Copy out exactly each line from the line with "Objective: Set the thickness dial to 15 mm" through the last line of the material below.

——————

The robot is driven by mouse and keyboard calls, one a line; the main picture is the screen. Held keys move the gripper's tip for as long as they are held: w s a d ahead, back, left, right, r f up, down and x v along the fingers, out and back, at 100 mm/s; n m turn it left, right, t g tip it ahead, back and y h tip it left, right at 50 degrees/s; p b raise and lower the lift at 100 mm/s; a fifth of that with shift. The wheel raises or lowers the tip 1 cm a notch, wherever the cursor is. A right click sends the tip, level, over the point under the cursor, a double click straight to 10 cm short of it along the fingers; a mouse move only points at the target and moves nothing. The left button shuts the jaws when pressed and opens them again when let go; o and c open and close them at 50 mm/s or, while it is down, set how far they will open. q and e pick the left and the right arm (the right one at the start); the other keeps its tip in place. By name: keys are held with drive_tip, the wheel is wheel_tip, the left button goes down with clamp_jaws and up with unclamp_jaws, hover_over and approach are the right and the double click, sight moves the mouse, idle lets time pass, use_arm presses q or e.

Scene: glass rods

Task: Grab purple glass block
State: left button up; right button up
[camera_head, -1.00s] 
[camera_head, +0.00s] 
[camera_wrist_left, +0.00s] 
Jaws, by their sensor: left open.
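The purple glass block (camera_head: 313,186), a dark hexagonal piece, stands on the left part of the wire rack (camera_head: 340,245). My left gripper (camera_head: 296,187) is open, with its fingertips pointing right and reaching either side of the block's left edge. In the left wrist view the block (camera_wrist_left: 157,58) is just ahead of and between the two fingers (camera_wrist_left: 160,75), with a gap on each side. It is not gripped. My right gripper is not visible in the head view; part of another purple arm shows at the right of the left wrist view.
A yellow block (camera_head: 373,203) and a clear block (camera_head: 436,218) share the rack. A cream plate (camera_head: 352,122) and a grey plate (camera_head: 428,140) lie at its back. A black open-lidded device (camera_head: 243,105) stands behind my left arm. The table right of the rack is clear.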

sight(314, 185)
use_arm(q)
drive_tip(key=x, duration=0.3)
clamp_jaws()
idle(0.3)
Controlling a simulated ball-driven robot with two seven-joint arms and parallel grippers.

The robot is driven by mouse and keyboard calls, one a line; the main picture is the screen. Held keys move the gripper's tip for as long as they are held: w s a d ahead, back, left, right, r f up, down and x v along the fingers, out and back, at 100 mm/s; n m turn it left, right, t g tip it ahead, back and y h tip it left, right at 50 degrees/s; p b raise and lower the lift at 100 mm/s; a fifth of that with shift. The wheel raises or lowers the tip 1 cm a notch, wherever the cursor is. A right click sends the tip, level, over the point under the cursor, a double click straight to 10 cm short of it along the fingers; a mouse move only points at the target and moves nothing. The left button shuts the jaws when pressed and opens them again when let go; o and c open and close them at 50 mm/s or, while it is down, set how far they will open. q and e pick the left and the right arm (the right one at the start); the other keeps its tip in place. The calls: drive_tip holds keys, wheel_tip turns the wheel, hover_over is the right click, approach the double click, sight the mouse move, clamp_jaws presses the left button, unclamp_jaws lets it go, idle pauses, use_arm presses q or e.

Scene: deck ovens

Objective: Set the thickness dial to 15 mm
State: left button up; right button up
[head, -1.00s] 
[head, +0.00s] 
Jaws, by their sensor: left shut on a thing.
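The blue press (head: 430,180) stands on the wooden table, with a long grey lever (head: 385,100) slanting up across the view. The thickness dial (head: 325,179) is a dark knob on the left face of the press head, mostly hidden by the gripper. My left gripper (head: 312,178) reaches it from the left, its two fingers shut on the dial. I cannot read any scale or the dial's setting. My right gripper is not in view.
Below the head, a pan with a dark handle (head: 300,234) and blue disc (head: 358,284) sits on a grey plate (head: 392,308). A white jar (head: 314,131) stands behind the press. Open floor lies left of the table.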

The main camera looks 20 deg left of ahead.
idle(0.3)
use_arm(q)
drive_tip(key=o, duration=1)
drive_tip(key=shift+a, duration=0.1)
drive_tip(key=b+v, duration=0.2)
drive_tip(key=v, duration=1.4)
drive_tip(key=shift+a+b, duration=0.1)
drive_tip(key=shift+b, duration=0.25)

——————

Task answer =
Objective: Set the thickness dial to 15 mm
State: left button up; right button up
[head, -1.00s] 
[head, +0.00s] 
Jaws, by their sensor: left shut on a thing.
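The blue press (head: 430,180) stands on the wooden table, with a long grey lever (head: 385,100) slanting up across the view. The thickness dial (head: 325,179) is a dark knob on the left face of the press head, mostly hidden by the gripper. My left gripper (head: 312,178) reaches it from the left, its two fingers shut on the dial. I cannot read any scale or the dial's setting. My right gripper is not in view.
Below the head, a pan with a dark handle (head: 300,234) and blue disc (head: 358,284) sits on a grey plate (head: 392,308). A white jar (head: 314,131) stands behind the press. Open floor lies left of the table.

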The main camera looks 20 deg left of ahead.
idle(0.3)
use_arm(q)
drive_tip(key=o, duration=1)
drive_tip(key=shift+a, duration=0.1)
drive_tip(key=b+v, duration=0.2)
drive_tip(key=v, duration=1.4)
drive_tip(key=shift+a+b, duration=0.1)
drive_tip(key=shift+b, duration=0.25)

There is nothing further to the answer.